人生の3分の1を占める「睡眠時間」。体を休め、脳を休め、疲労を回復する睡眠が、メカニズムの解明が進むとともに改めて注目を集めている。翌日に疲れを持ち越さない「質の高い睡眠」から日中の活動のパフォーマンスアップを狙う「睡眠の質を上げる方法」まで、さまざまな知見が聞かれるようになった。

トップアスリートにとって、睡眠は「可能性」の塊でもある。体の出力や柔軟性を高めるためのトレーニング法や、本番で持てる力を発揮するためのメンタルトレーニング、トレーニングの効果に直結する食事法などは近年、研究が一気に進み、トップアスリートだけでなく学生の部活動でも積極的な取り組みが始まっている。しかし、休養法、とりわけ睡眠に関しては、「パフォーマンスアップのため」積極的に取り組んでいる例はまだまだ少ない。

「コンディションを維持し、不安なくトレーニングに励む。試合当日に最高のパフォーマンスを発揮するためには、どう眠るかがとても重要だと考えています」

創業455年の超老舗企業にして、日本を代表する寝具メーカーである西川株式会社でトップアスリートのサポートに当たる永田智史氏は、アスリートの眠りの重要性をこう語る。
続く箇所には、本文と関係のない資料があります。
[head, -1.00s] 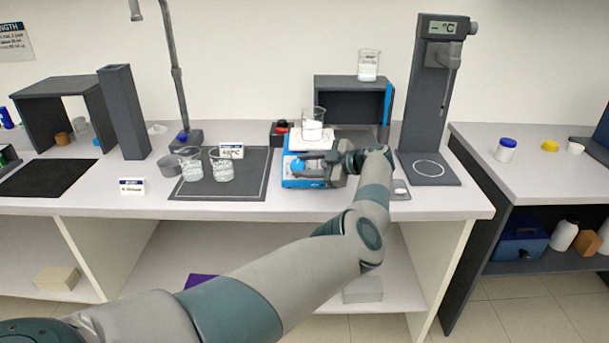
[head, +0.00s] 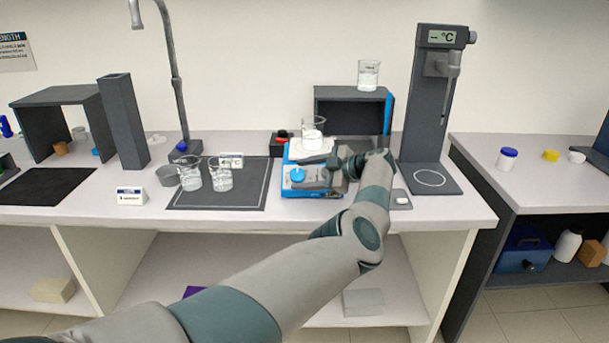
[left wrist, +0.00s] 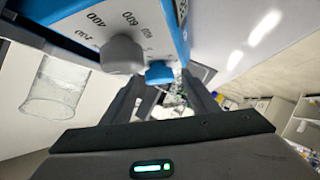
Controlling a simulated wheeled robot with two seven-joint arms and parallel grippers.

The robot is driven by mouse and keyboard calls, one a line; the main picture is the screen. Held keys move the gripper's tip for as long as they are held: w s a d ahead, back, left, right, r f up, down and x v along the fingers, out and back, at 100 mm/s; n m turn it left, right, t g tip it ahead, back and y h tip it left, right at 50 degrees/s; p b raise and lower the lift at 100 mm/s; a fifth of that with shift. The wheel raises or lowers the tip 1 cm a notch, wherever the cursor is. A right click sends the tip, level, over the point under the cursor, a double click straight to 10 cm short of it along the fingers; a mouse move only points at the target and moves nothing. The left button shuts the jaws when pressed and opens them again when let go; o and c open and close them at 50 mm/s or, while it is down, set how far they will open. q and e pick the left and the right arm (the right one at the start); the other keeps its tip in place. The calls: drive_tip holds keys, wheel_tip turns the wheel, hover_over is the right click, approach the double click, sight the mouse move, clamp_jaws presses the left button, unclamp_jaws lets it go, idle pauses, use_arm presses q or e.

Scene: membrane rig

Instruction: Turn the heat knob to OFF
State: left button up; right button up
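The blue stirring hot plate (head: 291,188) stands on the bench with a white top and a beaker on it. In the head view a blue knob (head: 298,174) shows on its left front. The left wrist view shows a grey knob (left wrist: 122,55) beside printed numbers, and the blue knob (left wrist: 158,72) farther along the panel. I cannot read which knob is heat. My left gripper (head: 328,172) is at the plate's right front, its fingers (left wrist: 165,98) apart and empty, close to the knobs; contact cannot be told. My right gripper is not in view.
Two beakers (head: 220,180) stand on a dark mat to the left. A tall dark stand (head: 430,110) with a display is at the right. A dark shelf (head: 350,95) with a beaker on top is behind the plate. A faucet-like post (head: 176,80) rises at the back left.

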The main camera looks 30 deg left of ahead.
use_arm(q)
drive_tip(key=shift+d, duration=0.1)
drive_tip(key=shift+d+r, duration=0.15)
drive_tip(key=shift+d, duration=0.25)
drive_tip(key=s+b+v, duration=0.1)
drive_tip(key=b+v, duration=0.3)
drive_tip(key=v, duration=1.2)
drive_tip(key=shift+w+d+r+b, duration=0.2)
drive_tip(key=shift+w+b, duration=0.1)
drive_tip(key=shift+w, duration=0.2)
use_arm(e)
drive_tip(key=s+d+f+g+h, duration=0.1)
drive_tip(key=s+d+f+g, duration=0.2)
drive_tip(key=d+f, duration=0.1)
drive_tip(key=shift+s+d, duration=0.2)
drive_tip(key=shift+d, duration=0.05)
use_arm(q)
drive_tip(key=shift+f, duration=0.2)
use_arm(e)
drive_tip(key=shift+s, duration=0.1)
「例えば世界大会でメダルを狙うようなアスリートであれば、自分のできる努力を最大限行うのはある意味で“当たり前”のことでしょう。試合当日、その成果をいかに引き出せるかが勝敗を分けるという話は担当させていただいているトップアスリートの方からもよく聞く話です。そうなると、前日の睡眠はもちろん、それまでの積み重ね、毎日の眠り方が1点、0.1秒、勝敗を分ける要因になる可能性がありますよね」

快適な睡眠ってなんだ? スリープテック時代の「睡眠の科学」

日々、トレーニングに明け暮れているわけではないわれわれも、毎朝起きるたびに「今日はよく眠れたからすっきりしている」「疲れが取れて調子がいいな」と感じるときと「全然眠れなかった」「前日の疲れがそのまま残っているようにダルい」と感じるときがある。

「快適な睡眠」を毎晩繰り返すことができれば、日中のトレーニングや試合本番にいいパフォーマンスが出せるのは当たり前のこと。ただこの「快適な睡眠」がどんなものなのか? どういうふうに眠ればいいのかを再現性を持って実現するのは至難の業だった。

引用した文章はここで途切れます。